Dove verrà indirizzata questa imponente mole di spesa pubblica è già stato anticipato in buona parte dall'Amministrazione USA nell'American Jobs Plan e nell'American Families Plan: infrastrutture, transizione energetica, scuola, alloggi, sanità, ricerca, ecc.
Piano Biden: la controproposta dei Repubblicani
Il progetto Biden dicevamo è molto ambizioso, ma al Congresso non sarà una passeggiata di salute. I Repubblicani sono pronti a dare battaglia e la maggioranza al Senato viaggia sul filo del rasoio. L'opposizione ha presentato una controproposta di 928 miliardi di dollari annui di spesa, più contenuta rispetto a quanto avanzato dalla Casa Bianca. E per il momento le parti è difficile che trovino un accordo, viste le distanze incolmabili su alcuni temi come l'assistenza agli anziani e ai disabili.
Il muro contro muro è reso ancora più evidente dalla questione della tassazione. I Repubblicani non digeriscono affatto l'aumento delle aliquote fiscali sulle società e sulle plusvalenze finanziarie, quindi propongono di riuscire a ricavare introiti dagli utenti di veicoli elettrici che hanno approfittato degli incentivi fiscali. La matassa insomma è difficile che venga dipanata prima del Memorial Day del 31 maggio, come vorrebbe Joe Biden.

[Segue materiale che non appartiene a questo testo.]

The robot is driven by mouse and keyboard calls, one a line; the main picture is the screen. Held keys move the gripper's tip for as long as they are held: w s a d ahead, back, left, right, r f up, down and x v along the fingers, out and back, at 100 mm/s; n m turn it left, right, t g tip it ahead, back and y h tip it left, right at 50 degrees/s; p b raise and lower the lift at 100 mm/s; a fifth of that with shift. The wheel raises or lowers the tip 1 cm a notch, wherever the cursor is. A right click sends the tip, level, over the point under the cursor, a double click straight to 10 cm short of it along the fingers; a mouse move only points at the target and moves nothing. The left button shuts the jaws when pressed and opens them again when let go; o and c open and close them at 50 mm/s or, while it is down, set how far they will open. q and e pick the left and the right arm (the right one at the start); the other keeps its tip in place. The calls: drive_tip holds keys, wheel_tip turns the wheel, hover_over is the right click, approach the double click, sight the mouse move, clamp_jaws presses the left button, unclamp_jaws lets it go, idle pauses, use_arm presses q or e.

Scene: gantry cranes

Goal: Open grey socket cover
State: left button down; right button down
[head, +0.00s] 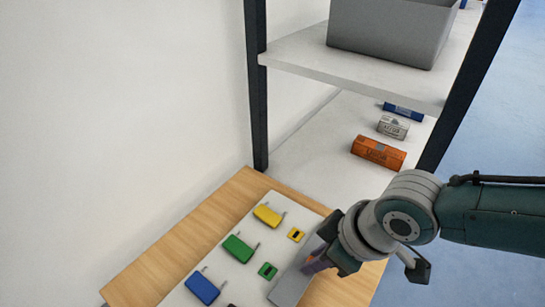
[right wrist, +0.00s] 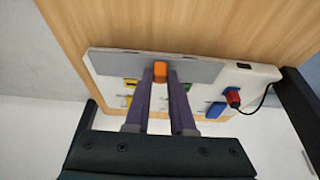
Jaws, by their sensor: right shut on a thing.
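The grey socket cover (head: 292,280) is a long flat strip along the right edge of a white board (head: 240,219). It also shows in the right wrist view (right wrist: 112,67). An orange handle (right wrist: 160,70) stands at the cover's edge between the fingertips of my right gripper (right wrist: 160,77). My right gripper also shows in the head view (head: 318,262), where it covers part of the grey cover. It is shut on the orange handle. My left gripper is not in view. Whether the cover is tilted is hard to tell.
The board carries yellow (head: 267,216), green (head: 238,248) and blue (head: 203,287) hinged pieces and small sockets. A red plug (right wrist: 233,97) with a black cable is at the board's end. A shelf with a grey bin (head: 390,30) and an orange box (head: 379,153) stands behind.

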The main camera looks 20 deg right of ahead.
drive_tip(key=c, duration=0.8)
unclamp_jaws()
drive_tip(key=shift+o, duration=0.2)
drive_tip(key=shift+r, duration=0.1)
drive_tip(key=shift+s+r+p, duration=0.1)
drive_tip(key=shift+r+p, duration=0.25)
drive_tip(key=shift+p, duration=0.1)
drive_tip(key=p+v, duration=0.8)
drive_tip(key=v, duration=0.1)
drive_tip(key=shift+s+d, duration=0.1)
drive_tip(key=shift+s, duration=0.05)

Piano Biden: gli effetti sui mercati
Tutto sommato i mercati hanno reagito in maniera composta all'annuncio del piano di spesa da 6.000 miliardi di dollari. La principale preoccupazione rimane sempre l'inflazione, quindi che una quantità così rilevante di spese aggiuntive surriscaldi l'economia.
In realtà i rendimenti dei T-Note americani si sono stabilizzati, forse in virtù del fatto che le previsioni sul PIL USA del secondo trimestre da parte della Federal Reserve sono diminuite di un punto percentuale, passando dal 10,1% al 9,1% nell'arco di 10 giorni.
Nel contempo si sono anche ammorbiditi i prezzi delle materie prime, le quali provengono da un rally spaventoso. Questo potrebbe significare che il mercato comincia a temere un pò di meno l'inflazione, per quanto non crede del tutto che essa sarà un fenomeno temporaneo come va sostenendo di continuo la FED.
Ad ogni modo, il piano Biden è un test severo per il mercato azionario e obbligazionario, i quali stanno prendendo due strade opposte. Il primo punta sulla crescita aziendale e degli utili riflessi, quindi una quantità maggiore di denaro immesso nell'economia reale attraverso programmi giganteschi di spesa pubblica non può che favorire le aziende e le quotazioni azionarie che ne derivano.
Il secondo invece sembra più preoccupato delle conseguenze che avranno inflazione e tassi alti da un piano di questa portata. Il punto è che se si dovesse determinare una spirale di rendimenti elevati, questo finirebbe per condizionare anche il mercato azionario, come del resto si è visto negli ultimi mesi.